Written request »
Drop every picture. Then return, exactly, the lines from the beginning of the listing below through the one containing "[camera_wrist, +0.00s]".

Data supplied »
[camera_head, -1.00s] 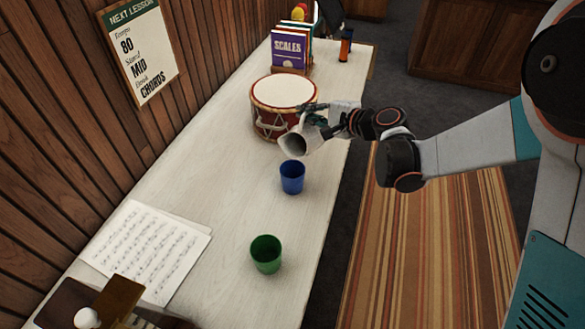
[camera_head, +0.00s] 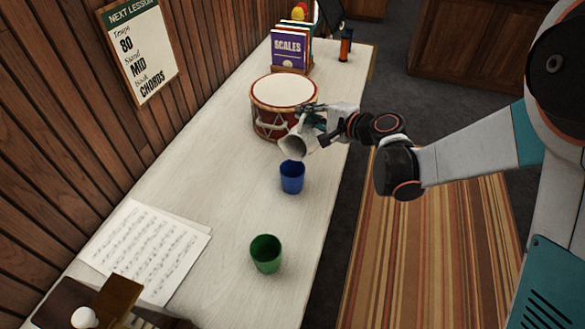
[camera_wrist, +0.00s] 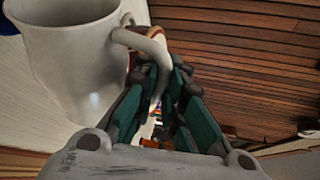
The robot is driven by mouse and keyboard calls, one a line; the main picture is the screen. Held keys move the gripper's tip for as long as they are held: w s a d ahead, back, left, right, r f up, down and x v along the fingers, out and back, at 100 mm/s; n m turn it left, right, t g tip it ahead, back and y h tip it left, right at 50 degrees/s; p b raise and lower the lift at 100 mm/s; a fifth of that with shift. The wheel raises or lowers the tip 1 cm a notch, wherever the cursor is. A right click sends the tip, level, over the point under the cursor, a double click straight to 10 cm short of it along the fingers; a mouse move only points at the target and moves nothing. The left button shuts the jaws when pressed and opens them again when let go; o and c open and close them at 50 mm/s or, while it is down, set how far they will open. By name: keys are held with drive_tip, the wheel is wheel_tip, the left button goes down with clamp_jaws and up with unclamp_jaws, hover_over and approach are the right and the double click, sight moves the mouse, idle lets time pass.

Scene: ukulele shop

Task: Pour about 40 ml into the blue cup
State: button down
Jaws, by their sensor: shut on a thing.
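The blue cup (camera_head: 292,178) stands upright on the pale bench in the head view; a sliver of blue shows at the top left corner of the wrist view (camera_wrist: 8,22). A white mug (camera_head: 297,145) is tilted, its mouth low and just above the blue cup's far rim. My gripper (camera_head: 318,117) is shut on the mug's handle; the wrist view shows the fingers (camera_wrist: 160,92) around the handle beside the white mug (camera_wrist: 72,55). I cannot see the liquid inside either vessel. The green cup (camera_head: 265,254) stands upright nearer the front.
A red drum (camera_head: 283,98) stands close behind the mug. Books (camera_head: 289,48) and an orange bottle (camera_head: 345,45) are at the far end. Sheet music (camera_head: 147,250) lies at the left front. The bench (camera_head: 215,190) left of the cups is clear.

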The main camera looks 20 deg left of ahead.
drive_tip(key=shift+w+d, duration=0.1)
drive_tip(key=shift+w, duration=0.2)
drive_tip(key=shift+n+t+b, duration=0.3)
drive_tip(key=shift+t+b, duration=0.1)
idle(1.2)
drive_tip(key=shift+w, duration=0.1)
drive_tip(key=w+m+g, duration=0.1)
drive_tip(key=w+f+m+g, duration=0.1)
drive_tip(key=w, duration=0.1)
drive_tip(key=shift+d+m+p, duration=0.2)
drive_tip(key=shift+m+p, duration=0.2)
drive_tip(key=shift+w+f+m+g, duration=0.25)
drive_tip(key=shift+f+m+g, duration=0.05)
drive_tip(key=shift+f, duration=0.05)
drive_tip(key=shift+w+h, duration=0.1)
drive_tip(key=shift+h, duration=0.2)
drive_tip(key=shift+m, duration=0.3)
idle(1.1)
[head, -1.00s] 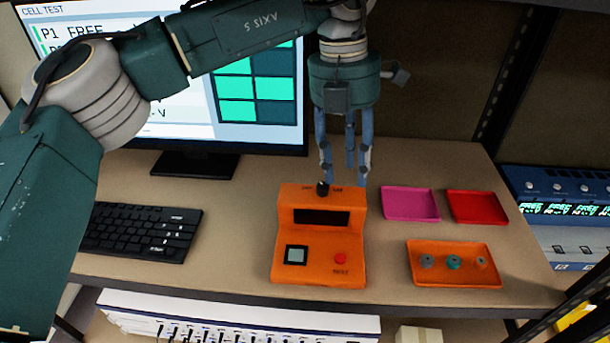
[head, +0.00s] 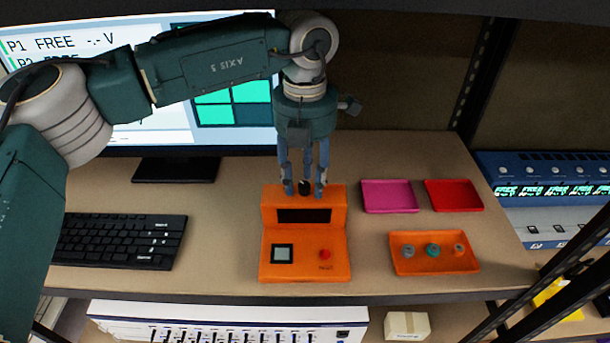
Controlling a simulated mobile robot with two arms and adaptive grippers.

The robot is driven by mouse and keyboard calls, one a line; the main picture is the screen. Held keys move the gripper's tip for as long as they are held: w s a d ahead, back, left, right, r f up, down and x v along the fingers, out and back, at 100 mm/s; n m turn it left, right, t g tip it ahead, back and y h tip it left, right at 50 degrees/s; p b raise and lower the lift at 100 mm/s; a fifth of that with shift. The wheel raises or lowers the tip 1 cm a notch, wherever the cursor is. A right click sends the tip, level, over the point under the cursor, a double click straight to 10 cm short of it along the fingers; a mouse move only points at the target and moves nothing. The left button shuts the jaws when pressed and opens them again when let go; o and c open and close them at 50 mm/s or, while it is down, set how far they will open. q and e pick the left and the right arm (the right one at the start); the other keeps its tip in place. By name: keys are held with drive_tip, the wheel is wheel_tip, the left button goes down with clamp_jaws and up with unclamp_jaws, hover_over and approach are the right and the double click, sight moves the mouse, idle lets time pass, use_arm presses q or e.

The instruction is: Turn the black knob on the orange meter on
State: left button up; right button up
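The orange meter (head: 305,240) stands on the table in the middle of the head view, with a dark display, a grey square and a red button on its front. The black knob (head: 305,187) sits on its top edge. My left gripper (head: 305,190) points down from above, with its fingers on either side of the knob. The fingers look spread apart, and I cannot tell whether they touch the knob. The knob's labels are hidden behind the fingers. My right gripper is not in view.
A black keyboard (head: 120,241) lies left of the meter, with a monitor (head: 235,110) behind. A pink tray (head: 390,196), a red tray (head: 454,195) and an orange tray (head: 434,264) holding small round parts lie to the right. A dark shelf post crosses the lower right.

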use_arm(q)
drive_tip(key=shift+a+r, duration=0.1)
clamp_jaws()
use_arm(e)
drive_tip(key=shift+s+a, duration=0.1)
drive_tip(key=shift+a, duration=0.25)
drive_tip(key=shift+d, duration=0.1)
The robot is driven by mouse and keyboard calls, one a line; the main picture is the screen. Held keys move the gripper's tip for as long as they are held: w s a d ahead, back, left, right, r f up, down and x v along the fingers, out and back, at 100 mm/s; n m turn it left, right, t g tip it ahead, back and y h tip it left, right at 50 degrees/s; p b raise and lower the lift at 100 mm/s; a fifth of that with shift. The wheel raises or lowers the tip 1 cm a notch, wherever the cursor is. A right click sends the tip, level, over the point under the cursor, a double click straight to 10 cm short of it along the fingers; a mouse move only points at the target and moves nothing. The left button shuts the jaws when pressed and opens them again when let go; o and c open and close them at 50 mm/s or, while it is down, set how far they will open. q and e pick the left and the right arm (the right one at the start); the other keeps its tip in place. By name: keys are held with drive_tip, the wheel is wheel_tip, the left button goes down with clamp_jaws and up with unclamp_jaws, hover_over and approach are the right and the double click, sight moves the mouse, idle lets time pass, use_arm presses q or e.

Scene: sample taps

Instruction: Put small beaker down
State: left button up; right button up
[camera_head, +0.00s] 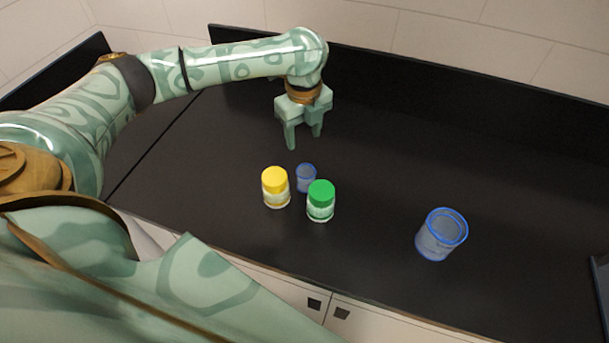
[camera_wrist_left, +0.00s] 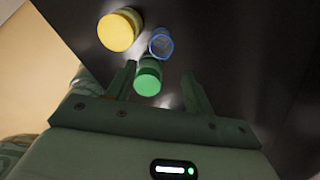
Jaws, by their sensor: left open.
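The small beaker (camera_head: 306,177) is clear with a blue rim and stands upright on the black counter. It stands between and slightly behind a yellow-lidded jar (camera_head: 276,188) and a green-lidded jar (camera_head: 320,201). In the left wrist view the small beaker (camera_wrist_left: 160,43) shows beyond the green-lidded jar (camera_wrist_left: 148,77), with the yellow-lidded jar (camera_wrist_left: 119,30) at its left. My left gripper (camera_head: 304,143) is open and empty, pointing down above the counter behind the beaker, apart from it. My right gripper is not in view.
A larger blue-rimmed beaker (camera_head: 441,235) stands alone on the right of the counter (camera_head: 390,170). A raised black ledge (camera_head: 450,85) runs along the back. A dark object (camera_head: 601,285) is cut off at the right edge. The middle right is clear.

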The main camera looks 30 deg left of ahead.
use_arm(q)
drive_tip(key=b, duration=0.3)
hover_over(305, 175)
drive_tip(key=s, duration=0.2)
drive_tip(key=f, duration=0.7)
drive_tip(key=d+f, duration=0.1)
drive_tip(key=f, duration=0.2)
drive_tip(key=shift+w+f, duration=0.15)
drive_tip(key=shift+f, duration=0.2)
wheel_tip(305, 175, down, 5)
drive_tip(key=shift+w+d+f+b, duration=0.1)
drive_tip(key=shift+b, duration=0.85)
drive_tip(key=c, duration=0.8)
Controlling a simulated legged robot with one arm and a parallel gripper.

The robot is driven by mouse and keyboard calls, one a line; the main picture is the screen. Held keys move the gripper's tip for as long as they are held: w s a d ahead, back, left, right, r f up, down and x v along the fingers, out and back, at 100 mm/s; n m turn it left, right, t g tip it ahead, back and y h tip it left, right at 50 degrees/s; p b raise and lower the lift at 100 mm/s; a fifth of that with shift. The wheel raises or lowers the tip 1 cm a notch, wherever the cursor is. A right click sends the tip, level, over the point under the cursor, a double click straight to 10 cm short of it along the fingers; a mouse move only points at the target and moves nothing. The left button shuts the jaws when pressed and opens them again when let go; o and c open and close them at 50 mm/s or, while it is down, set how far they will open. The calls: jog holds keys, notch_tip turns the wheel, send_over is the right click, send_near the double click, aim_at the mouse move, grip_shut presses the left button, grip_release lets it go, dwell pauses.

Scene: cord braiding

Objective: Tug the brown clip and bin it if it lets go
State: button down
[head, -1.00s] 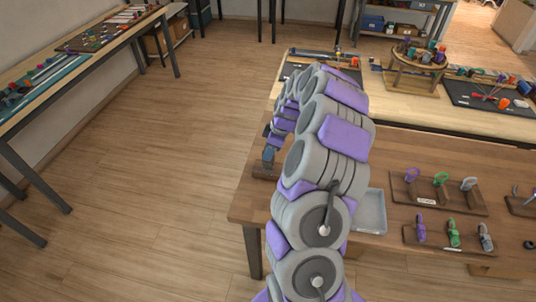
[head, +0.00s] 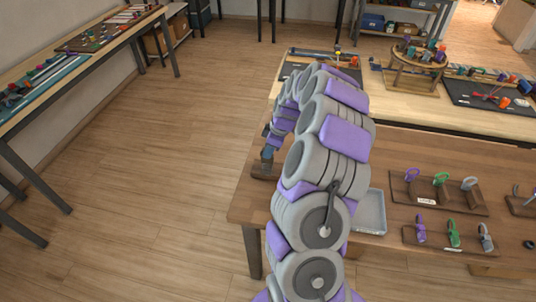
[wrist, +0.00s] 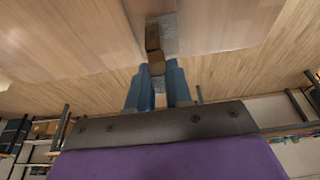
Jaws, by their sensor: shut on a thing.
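My gripper (wrist: 156,87) shows its two blue fingers in the wrist view, shut on the brown clip (wrist: 156,68). A darker brown block (wrist: 152,38) lies just beyond the clip, and a grey speckled piece (wrist: 169,30) is beside it. I cannot tell whether the clip is still joined to them. In the head view my gripper (head: 267,153) is at the left side of the brown table, just above a small dark brown base (head: 262,172). The clip cannot be made out there.
A grey tray (head: 371,212) is on the brown table, right of my arm and partly hidden by it. Racks with coloured clips (head: 437,193) stand farther right. The table's left front corner (head: 240,212) is bare. A light workbench (head: 405,108) stands behind.

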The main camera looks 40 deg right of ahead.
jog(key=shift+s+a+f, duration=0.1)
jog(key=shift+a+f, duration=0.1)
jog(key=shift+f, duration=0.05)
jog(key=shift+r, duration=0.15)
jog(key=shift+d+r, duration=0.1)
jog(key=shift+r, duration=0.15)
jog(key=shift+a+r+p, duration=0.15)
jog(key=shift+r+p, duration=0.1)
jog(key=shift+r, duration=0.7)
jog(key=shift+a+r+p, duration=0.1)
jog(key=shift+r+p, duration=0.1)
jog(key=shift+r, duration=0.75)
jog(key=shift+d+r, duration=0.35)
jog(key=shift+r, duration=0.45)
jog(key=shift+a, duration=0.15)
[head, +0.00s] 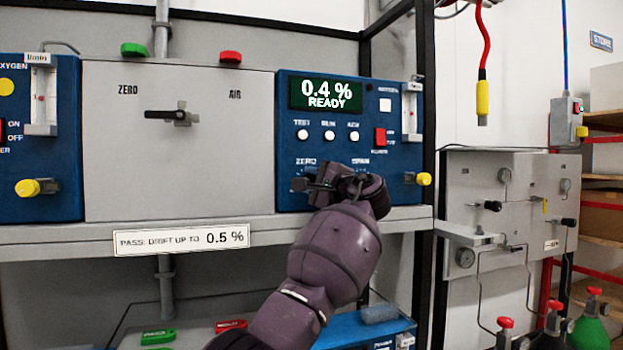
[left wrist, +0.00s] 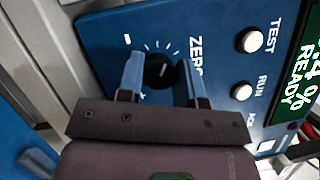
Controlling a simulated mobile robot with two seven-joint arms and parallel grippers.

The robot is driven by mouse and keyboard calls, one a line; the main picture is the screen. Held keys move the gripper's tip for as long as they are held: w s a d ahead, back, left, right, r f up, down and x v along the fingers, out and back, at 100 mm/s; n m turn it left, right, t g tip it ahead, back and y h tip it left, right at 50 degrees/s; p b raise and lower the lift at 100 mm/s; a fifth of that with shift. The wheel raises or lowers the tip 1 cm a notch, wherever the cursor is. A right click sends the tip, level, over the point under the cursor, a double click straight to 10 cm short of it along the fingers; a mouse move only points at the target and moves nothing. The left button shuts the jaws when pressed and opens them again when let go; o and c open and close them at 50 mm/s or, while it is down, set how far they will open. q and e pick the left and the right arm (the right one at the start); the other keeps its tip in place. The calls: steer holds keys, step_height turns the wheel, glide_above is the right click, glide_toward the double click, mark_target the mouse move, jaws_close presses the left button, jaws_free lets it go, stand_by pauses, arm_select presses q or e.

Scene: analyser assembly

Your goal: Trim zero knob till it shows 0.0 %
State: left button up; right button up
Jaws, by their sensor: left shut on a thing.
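The zero knob (left wrist: 159,71) is a small black dial with a white pointer line on the blue analyser panel, ringed by white tick marks beside the word ZERO. My left gripper (left wrist: 160,76) has a blue-grey finger on each side of the knob and is shut on it. In the head view my left gripper (head: 310,184) is at the panel's lower left, under the ZERO label, and hides the knob. The green display (head: 326,94) reads 0.4 % and READY. It shows partly in the left wrist view (left wrist: 300,85). My right gripper is in neither view.
TEST, RUN and a third white button (head: 328,135) sit above the knob. A red switch (head: 380,137), a flow tube (head: 410,110) and a yellow knob (head: 423,179) are to the right. A shelf label (head: 181,239) reads PASS: DRIFT UP TO 0.5 %.

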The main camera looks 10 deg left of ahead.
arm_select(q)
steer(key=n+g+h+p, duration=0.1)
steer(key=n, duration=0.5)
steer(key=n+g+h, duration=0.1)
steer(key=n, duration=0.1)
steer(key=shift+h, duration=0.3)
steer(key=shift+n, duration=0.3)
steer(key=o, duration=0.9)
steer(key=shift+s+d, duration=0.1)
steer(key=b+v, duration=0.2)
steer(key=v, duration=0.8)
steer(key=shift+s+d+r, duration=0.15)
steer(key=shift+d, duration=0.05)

Exercise response »
[camera_head, -1.00s] 
[camera_head, +0.00s] 
[camera_wrist, +0.00s] 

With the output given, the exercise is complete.